Meat co-ops see obstacles to merger

6:34 am on 18 November 2013

Silver Fern Farms and the Alliance Group, agree that further consolidation is needed in the meat industry.

But both big farmer-owned co-operatives see different obstacles in the way of the farmer campaign to merge the two co-ops as the starting point for forcing wider changes in the industry.

The Meat Industry Excellence group is frustrated at the failure of the major processors and exporters to agree on any reform measures after months of discussions. It is pushing a merger idea in co-op board elections currently underway.

However, Alliance Group chair Murray Taggart of Canterbury says it does not support the view that the co-operatives should be the main vehicle for consolidation and bear the costs.

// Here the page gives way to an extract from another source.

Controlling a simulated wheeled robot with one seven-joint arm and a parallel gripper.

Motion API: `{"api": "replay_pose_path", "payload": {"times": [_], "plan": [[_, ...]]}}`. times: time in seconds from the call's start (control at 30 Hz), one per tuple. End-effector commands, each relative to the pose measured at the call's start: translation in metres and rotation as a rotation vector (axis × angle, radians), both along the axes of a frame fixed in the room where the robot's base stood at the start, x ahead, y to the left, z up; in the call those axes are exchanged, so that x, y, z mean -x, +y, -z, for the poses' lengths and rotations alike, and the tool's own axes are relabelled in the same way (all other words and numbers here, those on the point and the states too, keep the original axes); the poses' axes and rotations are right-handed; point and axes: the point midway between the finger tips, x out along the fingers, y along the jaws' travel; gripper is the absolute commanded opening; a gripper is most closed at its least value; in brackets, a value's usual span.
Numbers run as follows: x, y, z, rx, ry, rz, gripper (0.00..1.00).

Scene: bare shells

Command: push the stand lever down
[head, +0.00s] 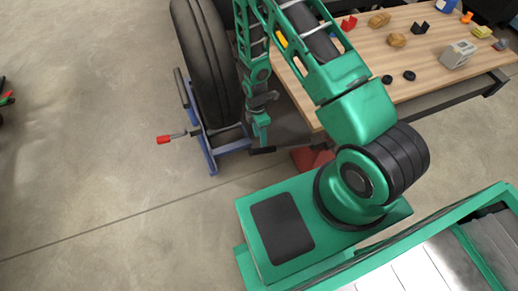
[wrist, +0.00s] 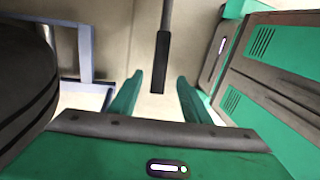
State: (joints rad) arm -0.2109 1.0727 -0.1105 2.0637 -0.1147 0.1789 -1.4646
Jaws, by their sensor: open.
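A blue wheel stand (head: 209,158) holds a large black tyre (head: 208,65) upright on the floor. A lever with a black grip (head: 262,150) sticks out from the stand's right side. In the wrist view its grey rod and black grip (wrist: 162,65) come from the top, and the grip's end lies in the gap between my fingers. I cannot tell whether it touches them. My gripper (head: 262,132) is open just above the lever, and its fingers also show in the wrist view (wrist: 160,80). The tyre (wrist: 22,80) and stand frame (wrist: 86,50) are at the left there.
A red-tipped handle (head: 170,137) sticks out on the stand's left side. A wooden table (head: 420,60) with several small parts and a grey box (head: 459,54) stands at the right, close to my arm. The concrete floor (head: 90,150) at the left is mostly clear.

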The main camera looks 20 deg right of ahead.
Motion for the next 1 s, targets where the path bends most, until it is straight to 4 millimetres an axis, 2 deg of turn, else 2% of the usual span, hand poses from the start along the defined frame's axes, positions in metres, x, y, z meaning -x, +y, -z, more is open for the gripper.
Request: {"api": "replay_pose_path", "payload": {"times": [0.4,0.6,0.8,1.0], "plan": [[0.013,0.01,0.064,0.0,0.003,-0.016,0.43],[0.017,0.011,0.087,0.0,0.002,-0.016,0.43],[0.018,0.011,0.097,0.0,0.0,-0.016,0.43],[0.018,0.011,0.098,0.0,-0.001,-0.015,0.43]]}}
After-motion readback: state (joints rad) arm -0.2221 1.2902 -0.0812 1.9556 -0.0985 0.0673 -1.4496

"The idea that shareholders and other companies should get away scot-free with the consolidation costs and it should be the co-operatives that wear it doesn't appeal too much to us," he says.

Looking specifically at Silver Fern Farms and the Alliance Group, he says the merger does stack up on a commercial basis.

"If you're going to even contemplate this sort of thing, you've got to have companies that are profitable, with strong balance sheets, with up-to-the-mark plants and with capacity in line with throughput, and that's not the world we live in at the moment," he says.

Silver Fern Farms chair Eoin Garden, who is retiring after the board elections, thinks it is inevitable that the two co-operatives will join forces eventually but he says that cannot happen yet.

"We've always believed it would be preferable, but it is preferable once we identify a strategy to extract more wealth, create more value from the marketplace," he says.

Mr Garden says there is a potential to lose supply to other operations during the merger, and if that happens all the added benefits of being a bigger co-operative will be written off.

Silver Fern Farms will announce its financial results for the past year on Monday.